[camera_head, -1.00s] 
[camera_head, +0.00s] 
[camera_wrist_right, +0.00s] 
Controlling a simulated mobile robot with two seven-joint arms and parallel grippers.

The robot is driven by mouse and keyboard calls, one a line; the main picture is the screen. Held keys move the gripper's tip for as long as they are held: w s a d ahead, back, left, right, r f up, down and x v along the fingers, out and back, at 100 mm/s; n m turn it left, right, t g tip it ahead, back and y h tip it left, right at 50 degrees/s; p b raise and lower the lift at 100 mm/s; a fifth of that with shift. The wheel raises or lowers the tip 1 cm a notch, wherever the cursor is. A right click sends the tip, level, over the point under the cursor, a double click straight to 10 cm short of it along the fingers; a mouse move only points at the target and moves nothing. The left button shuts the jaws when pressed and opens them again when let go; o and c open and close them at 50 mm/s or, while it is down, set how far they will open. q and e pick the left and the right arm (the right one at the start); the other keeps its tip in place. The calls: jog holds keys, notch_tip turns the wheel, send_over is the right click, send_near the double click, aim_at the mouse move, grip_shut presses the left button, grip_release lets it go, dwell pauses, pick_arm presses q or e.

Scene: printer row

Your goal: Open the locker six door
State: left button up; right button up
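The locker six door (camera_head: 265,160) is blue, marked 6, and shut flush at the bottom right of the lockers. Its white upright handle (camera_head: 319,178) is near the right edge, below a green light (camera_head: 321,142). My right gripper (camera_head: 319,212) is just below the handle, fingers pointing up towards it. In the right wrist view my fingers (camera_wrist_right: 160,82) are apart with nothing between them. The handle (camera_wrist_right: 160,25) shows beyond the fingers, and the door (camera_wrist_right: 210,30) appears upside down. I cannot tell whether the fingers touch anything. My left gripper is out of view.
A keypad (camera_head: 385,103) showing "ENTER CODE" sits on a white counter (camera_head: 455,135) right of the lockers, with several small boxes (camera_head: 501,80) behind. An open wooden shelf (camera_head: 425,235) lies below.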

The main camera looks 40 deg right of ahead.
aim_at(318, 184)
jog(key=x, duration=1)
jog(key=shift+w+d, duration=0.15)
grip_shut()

==================================================

Working from the data above, extract solely the lines from the one containing "Controlling a simulated" through the one containing "Your goal: Open the locker six door", exactly as they appear, both included.

Controlling a simulated mobile robot with two seven-joint arms and parallel grippers.

The robot is driven by mouse and keyboard calls, one a line; the main picture is the screen. Held keys move the gripper's tip for as long as they are held: w s a d ahead, back, left, right, r f up, down and x v along the fingers, out and back, at 100 mm/s; n m turn it left, right, t g tip it ahead, back and y h tip it left, right at 50 degrees/s; p b raise and lower the lift at 100 mm/s; a fifth of that with shift. The wheel raises or lowers the tip 1 cm a notch, wherever the cursor is. A right click sends the tip, level, over the point under the cursor, a double click straight to 10 cm short of it along the fingers; a mouse move only points at the target and moves nothing. The left button shuts the jaws when pressed and opens them again when let go; o and c open and close them at 50 mm/s or, while it is down, set how far they will open. q and e pick the left and the right arm (the right one at the start); the other keeps its tip in place. The calls: jog holds keys, notch_tip turns the wheel, send_over is the right click, send_near the double click, aim_at the mouse move, grip_shut presses the left button, grip_release lets it go, dwell pauses, pick_arm presses q or e.

Scene: printer row

Your goal: Open the locker six door

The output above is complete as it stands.